Though Mr. Kaul, a Democrat, is leading an independent investigation, he said the decision to prosecute the case would be made by the local prosecutor. The Kenosha County district attorney, Michael D. Graveley, said his office would decide whether to press charges based on the evidence gathered by the outside investigators.
The shooting quickly set off a partisan showdown in a state where divided government — a Democratic governor and a Republican-held Legislature — has led to repeated clashes over policy.
Governor Evers announced that he was calling state legislators to a special session next week to consider measures on police accountability and transparency. The measures were first put forth by Mr. Evers’s administration in June after the killings of George Floyd and Breonna Taylor, but were not taken up by the Legislature.
“This movement has touched every corner of Wisconsin, and frankly, I should not need to call a special session when people across our state — from the streets of my small hometown of Plymouth to the streets of Milwaukee — are demanding their elected leaders take action,” Mr. Evers said.

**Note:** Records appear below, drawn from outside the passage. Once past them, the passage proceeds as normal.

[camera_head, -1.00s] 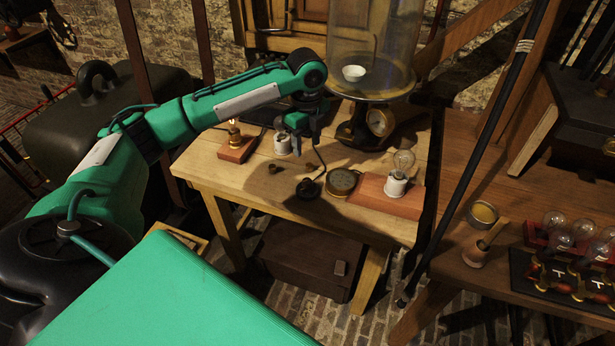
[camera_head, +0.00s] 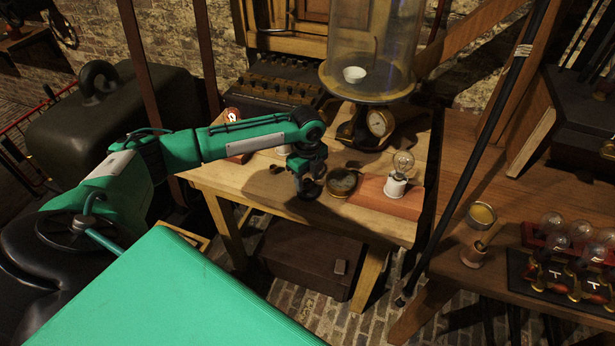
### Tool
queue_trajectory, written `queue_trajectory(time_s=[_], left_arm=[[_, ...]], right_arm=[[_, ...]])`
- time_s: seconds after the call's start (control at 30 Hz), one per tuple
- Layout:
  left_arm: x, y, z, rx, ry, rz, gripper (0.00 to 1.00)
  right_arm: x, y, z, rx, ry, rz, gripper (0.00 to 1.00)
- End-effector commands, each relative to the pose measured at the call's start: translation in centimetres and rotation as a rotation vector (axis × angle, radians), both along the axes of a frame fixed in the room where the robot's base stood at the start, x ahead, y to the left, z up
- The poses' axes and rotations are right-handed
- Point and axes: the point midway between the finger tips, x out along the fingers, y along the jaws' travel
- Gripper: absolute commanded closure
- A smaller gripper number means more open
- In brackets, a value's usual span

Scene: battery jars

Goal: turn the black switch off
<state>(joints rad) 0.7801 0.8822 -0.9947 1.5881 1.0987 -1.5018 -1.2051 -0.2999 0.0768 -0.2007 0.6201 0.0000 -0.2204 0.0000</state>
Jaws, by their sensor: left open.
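The black switch (camera_head: 309,191) is a small round dark piece near the front edge of the wooden table (camera_head: 262,193). My left gripper (camera_head: 307,178) is open and points down right over the switch, covering most of it. I cannot tell whether the fingers touch it or how its lever stands. My right gripper is not in view.
A round brass-rimmed dial (camera_head: 342,182) lies just right of the switch. A glass bell jar stand (camera_head: 368,95) is behind. My left arm partly hides another bulb at left.

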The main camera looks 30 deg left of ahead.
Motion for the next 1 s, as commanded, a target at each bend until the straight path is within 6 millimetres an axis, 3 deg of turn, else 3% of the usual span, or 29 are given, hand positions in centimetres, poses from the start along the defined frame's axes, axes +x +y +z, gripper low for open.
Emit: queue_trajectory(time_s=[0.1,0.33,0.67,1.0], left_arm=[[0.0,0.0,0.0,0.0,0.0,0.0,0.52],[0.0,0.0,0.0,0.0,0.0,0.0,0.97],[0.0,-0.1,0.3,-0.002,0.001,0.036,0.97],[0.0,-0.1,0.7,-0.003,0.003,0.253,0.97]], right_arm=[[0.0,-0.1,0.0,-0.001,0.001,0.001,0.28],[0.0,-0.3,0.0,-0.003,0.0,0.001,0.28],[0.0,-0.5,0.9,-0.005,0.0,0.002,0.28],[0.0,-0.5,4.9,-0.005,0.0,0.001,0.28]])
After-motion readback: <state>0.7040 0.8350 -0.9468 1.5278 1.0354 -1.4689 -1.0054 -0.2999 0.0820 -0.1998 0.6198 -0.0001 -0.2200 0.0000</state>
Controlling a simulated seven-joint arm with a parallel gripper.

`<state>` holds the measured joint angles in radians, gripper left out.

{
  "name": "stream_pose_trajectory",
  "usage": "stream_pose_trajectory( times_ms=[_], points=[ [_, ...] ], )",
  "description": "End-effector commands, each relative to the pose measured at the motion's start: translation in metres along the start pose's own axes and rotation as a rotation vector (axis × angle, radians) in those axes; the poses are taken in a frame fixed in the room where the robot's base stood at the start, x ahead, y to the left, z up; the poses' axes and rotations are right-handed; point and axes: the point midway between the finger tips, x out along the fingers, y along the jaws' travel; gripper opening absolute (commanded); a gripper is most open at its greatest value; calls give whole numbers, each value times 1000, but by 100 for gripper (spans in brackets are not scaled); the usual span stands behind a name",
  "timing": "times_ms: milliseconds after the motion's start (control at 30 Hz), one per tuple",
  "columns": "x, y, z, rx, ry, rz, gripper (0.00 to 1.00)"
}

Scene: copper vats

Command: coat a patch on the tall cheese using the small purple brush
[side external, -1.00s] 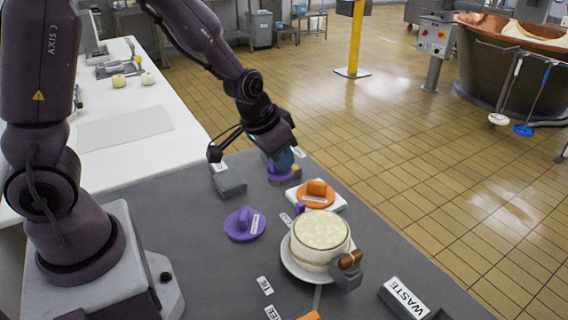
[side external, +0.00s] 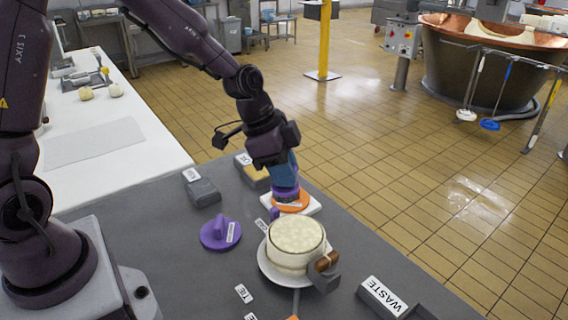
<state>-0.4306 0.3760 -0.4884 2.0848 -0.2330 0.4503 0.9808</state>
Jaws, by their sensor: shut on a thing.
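The tall cheese (side external: 297,235) is a pale, round cheese standing on a white plate (side external: 268,273). My gripper (side external: 284,182) has blue fingers pointing down and is shut on a purple round piece (side external: 286,193), which appears to be the small purple brush. It is behind the cheese in the picture, over an orange round piece (side external: 291,206) on a white slab (side external: 312,208). I cannot tell whether the purple piece touches the orange one. The purple piece's underside is hidden. A larger purple disc (side external: 218,235) with an upright handle and label lies left of the cheese.
A small purple thing (side external: 274,213) stands behind the cheese. A brown-topped grey block (side external: 328,268) is at its right. A WASTE tray (side external: 385,298) is front right. A grey block (side external: 202,192) and a tray with a yellow pad (side external: 256,177) are back left.

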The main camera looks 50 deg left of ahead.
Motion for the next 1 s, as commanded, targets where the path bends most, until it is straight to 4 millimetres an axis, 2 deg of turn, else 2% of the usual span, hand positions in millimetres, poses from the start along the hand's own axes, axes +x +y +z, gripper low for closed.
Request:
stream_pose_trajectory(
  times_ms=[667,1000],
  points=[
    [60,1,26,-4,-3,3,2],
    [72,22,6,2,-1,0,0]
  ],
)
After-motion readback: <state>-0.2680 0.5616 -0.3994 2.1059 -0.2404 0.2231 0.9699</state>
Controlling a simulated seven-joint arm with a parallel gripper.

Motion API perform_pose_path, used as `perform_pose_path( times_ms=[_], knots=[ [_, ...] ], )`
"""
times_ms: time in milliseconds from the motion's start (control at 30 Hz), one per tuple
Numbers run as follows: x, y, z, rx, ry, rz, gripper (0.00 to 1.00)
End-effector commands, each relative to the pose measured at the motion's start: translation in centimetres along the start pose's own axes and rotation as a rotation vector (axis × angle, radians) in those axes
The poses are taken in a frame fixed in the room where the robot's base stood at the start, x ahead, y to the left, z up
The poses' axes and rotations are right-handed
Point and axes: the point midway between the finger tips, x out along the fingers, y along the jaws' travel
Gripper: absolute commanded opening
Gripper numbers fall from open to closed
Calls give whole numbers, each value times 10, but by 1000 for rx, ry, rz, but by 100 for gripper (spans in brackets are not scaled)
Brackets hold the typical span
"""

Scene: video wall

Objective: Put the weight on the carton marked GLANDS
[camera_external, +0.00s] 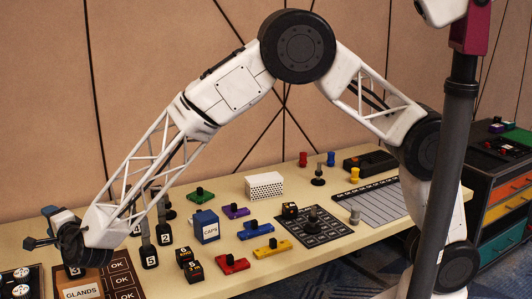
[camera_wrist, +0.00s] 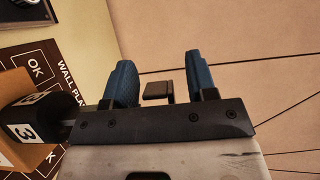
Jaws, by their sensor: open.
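The brown carton (camera_external: 82,286) marked GLANDS stands at the front left of the table. A black weight (camera_external: 73,271) with a white number label sits on its top, partly hidden by my wrist. In the wrist view the weight (camera_wrist: 28,122) shows a 3, with the carton (camera_wrist: 12,88) beneath it at the left edge. My gripper (camera_external: 42,229) is above and to the left of the carton, pointing left. In the wrist view its blue fingers (camera_wrist: 158,78) are apart and do not hold the weight. A small dark block shows between them; I cannot tell what it is.
Several other black weights (camera_external: 149,259) with tall posts stand right of the carton, close to my forearm. A blue CAPS carton (camera_external: 207,228) stands beyond. A card with OK squares (camera_external: 122,270) lies beside the GLANDS carton. Dials (camera_external: 16,280) are at far left.

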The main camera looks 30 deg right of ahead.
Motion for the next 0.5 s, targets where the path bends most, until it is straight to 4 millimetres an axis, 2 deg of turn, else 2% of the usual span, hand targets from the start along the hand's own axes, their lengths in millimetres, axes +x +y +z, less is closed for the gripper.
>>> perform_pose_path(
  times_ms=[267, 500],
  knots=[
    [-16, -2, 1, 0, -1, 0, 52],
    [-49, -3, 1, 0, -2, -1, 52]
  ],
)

But Republican leaders accused the governor of playing partisan politics by quickly calling for a special session, and the fate of that session seemed uncertain.
“The governor is choosing to turn to politics again by dictating liberal policies that will only deepen the divisions in our state,” said State Representative Robin Vos, the Republican speaker of the State Assembly. Mr. Vos on Monday called for a task force focused on racial disparities and police practices.
The governor’s proposal calls for measures including establishment of statewide standards for the use of force by law enforcement agencies, requirements for police departments to ban the use of chokeholds, and elimination of the use of “no knock” warrants, a type of warrant that allows officers to enter people’s homes without notice.